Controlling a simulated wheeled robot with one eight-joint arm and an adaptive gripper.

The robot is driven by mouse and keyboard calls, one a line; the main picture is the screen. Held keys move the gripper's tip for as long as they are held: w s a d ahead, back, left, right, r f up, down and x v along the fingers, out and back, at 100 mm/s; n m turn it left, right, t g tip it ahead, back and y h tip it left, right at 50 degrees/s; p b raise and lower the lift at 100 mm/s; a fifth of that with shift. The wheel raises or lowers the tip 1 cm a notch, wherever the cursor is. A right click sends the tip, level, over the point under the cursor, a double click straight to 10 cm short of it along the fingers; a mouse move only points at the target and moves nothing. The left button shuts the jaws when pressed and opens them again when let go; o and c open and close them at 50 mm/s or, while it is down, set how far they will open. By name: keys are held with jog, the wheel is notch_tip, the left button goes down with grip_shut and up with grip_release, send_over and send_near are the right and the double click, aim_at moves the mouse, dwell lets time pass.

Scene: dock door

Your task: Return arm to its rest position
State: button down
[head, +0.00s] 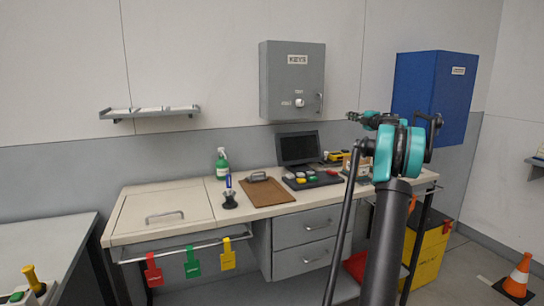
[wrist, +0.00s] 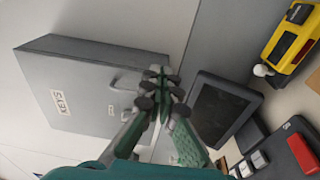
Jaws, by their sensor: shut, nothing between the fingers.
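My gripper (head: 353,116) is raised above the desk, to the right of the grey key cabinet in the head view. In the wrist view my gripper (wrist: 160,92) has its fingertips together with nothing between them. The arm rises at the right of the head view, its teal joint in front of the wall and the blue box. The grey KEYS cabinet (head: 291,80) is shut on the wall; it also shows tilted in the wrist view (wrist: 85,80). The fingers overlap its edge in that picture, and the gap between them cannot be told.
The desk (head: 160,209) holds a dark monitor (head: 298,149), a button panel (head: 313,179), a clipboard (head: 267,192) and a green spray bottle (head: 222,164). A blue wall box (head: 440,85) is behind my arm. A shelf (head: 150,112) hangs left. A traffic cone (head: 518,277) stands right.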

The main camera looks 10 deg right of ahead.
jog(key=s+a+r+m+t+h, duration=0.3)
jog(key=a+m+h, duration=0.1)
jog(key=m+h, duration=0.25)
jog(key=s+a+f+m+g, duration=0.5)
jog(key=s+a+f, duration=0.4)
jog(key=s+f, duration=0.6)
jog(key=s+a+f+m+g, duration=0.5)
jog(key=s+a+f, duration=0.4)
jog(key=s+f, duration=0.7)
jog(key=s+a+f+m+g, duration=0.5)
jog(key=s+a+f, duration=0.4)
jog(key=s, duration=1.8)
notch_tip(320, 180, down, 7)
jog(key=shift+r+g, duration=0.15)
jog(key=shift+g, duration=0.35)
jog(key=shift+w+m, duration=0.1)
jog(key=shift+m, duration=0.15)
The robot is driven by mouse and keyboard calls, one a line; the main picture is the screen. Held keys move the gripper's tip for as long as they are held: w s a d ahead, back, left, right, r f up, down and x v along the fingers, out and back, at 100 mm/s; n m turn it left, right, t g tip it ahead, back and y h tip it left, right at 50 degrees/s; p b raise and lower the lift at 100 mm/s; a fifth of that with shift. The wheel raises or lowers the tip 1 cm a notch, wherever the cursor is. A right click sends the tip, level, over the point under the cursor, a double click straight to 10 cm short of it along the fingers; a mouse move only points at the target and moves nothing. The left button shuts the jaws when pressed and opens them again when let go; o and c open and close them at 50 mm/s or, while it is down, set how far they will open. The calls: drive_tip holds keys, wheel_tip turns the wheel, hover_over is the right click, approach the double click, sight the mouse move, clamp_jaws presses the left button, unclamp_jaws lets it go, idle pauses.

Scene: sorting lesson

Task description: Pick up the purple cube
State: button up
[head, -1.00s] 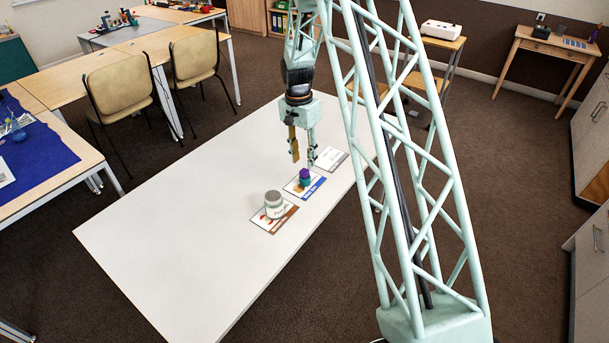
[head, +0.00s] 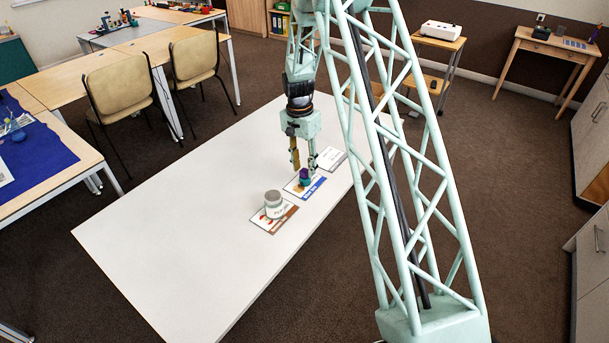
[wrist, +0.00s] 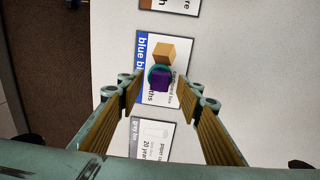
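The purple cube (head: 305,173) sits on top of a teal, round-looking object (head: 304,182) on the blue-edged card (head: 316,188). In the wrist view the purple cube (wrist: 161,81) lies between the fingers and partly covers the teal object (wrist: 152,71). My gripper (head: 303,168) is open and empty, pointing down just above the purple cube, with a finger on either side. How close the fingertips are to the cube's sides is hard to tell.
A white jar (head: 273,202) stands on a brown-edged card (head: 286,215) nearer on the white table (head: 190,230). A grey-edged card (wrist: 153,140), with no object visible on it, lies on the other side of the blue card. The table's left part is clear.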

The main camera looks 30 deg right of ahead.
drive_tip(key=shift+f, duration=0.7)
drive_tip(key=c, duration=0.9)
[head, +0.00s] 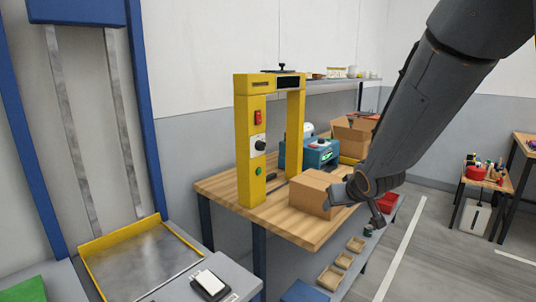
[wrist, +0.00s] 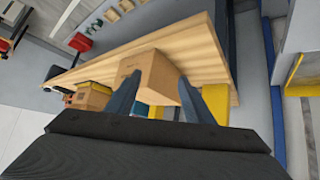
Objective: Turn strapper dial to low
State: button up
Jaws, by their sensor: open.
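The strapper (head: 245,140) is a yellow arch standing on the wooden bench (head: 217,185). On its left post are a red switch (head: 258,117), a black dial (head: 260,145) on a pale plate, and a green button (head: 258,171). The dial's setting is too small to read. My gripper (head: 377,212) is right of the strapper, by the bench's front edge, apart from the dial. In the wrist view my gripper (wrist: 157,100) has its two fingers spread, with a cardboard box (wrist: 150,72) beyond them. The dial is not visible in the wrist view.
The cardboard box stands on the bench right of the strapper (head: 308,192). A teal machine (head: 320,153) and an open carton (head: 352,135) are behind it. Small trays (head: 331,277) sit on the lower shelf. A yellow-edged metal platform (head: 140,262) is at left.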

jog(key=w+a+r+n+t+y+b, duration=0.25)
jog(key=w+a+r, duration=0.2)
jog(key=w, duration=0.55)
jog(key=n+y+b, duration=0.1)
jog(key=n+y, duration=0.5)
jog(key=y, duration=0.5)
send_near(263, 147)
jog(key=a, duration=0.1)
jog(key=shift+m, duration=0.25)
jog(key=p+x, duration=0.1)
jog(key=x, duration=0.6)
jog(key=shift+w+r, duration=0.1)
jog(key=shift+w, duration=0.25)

━━━━

Leave out all pictures, then copy the remaining material exactly.

Controlling a simulated wheeled robot with one eight-joint arm and an adaptive gripper.

The robot is driven by mouse and keyboard calls, one a line; the main picture is the screen. Held keys move the gripper's tip for as long as they are held: w s a d ahead, back, left, right, r f up, down and x v along the fingers, out and back, at 100 mm/s; n m turn it left, right, t g tip it ahead, back and y h tip it left, right at 50 degrees/s; p b raise and lower the lift at 100 mm/s; a fifth of that with shift. The wheel raises or lowers the tip 1 cm a notch, wherever the cursor is. A right click sends the tip, level, over the point under the cursor, a double click straight to 10 cm short of it along the fingers; a mouse move only points at the target and moves nothing. The left button shuts the jaws when pressed and opens them again when let go; o and c open and close them at 50 mm/s or, while it is down, set how far they will open. By name: keys are held with jog, the wheel is notch_tip, the left button goes down with grip_shut and up with grip_release, send_over and send_near are the right and the double click, aim_at moves the mouse, dwell lets time pass.

Scene: dock door

Your task: Return arm to its rest position
State: button down
[head, +0.00s] 
[wrist, +0.00s] 
Jaws, by their sensor: shut, nothing between the fingers.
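My gripper (head: 353,116) is raised above the desk, to the right of the grey key cabinet in the head view. In the wrist view my gripper (wrist: 160,92) has its fingertips together with nothing between them. The arm rises at the right of the head view, its teal joint in front of the wall and the blue box. The grey KEYS cabinet (head: 291,80) is shut on the wall; it also shows tilted in the wrist view (wrist: 85,80). The fingers overlap its edge in that picture, and the gap between them cannot be told.
The desk (head: 160,209) holds a dark monitor (head: 298,149), a button panel (head: 313,179), a clipboard (head: 267,192) and a green spray bottle (head: 222,164). A blue wall box (head: 440,85) is behind my arm. A shelf (head: 150,112) hangs left. A traffic cone (head: 518,277) stands right.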

The main camera looks 10 deg right of ahead.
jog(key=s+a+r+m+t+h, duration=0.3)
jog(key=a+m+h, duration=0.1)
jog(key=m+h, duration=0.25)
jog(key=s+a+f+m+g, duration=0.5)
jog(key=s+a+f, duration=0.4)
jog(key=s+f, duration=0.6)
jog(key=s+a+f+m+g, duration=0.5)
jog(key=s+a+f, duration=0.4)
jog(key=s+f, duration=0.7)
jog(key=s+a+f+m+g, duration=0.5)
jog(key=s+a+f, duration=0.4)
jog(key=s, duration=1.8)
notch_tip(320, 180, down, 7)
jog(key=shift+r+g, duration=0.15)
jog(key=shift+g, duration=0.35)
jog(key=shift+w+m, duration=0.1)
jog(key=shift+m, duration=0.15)
The robot is driven by mouse and keyboard calls, one a line; the main picture is the screen. Held keys move the gripper's tip for as long as they are held: w s a d ahead, back, left, right, r f up, down and x v along the fingers, out and back, at 100 mm/s; n m turn it left, right, t g tip it ahead, back and y h tip it left, right at 50 degrees/s; p b raise and lower the lift at 100 mm/s; a fifth of that with shift. The wheel raises or lowers the tip 1 cm a notch, wherever the cursor is. A right click sends the tip, level, over the point under the cursor, a double click straight to 10 cm short of it along the fingers; a mouse move only points at the target and moves nothing. The left button shuts the jaws when pressed and opens them again when let go; o and c open and close them at 50 mm/s or, while it is down, set how far they will open. The calls: drive_tip holds keys, wheel_tip turns the wheel, hover_over is the right click, approach the double click, sight the mouse move, clamp_jaws presses the left button, unclamp_jaws lets it go, idle pauses.

Scene: sorting lesson

Task description: Pick up the purple cube
State: button up
[head, -1.00s] 
[head, +0.00s] 
[wrist, +0.00s] 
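The purple cube (head: 305,173) sits on top of a teal, round-looking object (head: 304,182) on the blue-edged card (head: 316,188). In the wrist view the purple cube (wrist: 161,81) lies between the fingers and partly covers the teal object (wrist: 152,71). My gripper (head: 303,168) is open and empty, pointing down just above the purple cube, with a finger on either side. How close the fingertips are to the cube's sides is hard to tell.
A white jar (head: 273,202) stands on a brown-edged card (head: 286,215) nearer on the white table (head: 190,230). A grey-edged card (wrist: 153,140), with no object visible on it, lies on the other side of the blue card. The table's left part is clear.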

The main camera looks 30 deg right of ahead.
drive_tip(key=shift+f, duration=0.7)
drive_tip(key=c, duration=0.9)
[head, +0.00s] 
[wrist, +0.00s] 
Objective: Turn strapper dial to low
State: button up
Jaws, by their sensor: open.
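The strapper (head: 245,140) is a yellow arch standing on the wooden bench (head: 217,185). On its left post are a red switch (head: 258,117), a black dial (head: 260,145) on a pale plate, and a green button (head: 258,171). The dial's setting is too small to read. My gripper (head: 377,212) is right of the strapper, by the bench's front edge, apart from the dial. In the wrist view my gripper (wrist: 157,100) has its two fingers spread, with a cardboard box (wrist: 150,72) beyond them. The dial is not visible in the wrist view.
The cardboard box stands on the bench right of the strapper (head: 308,192). A teal machine (head: 320,153) and an open carton (head: 352,135) are behind it. Small trays (head: 331,277) sit on the lower shelf. A yellow-edged metal platform (head: 140,262) is at left.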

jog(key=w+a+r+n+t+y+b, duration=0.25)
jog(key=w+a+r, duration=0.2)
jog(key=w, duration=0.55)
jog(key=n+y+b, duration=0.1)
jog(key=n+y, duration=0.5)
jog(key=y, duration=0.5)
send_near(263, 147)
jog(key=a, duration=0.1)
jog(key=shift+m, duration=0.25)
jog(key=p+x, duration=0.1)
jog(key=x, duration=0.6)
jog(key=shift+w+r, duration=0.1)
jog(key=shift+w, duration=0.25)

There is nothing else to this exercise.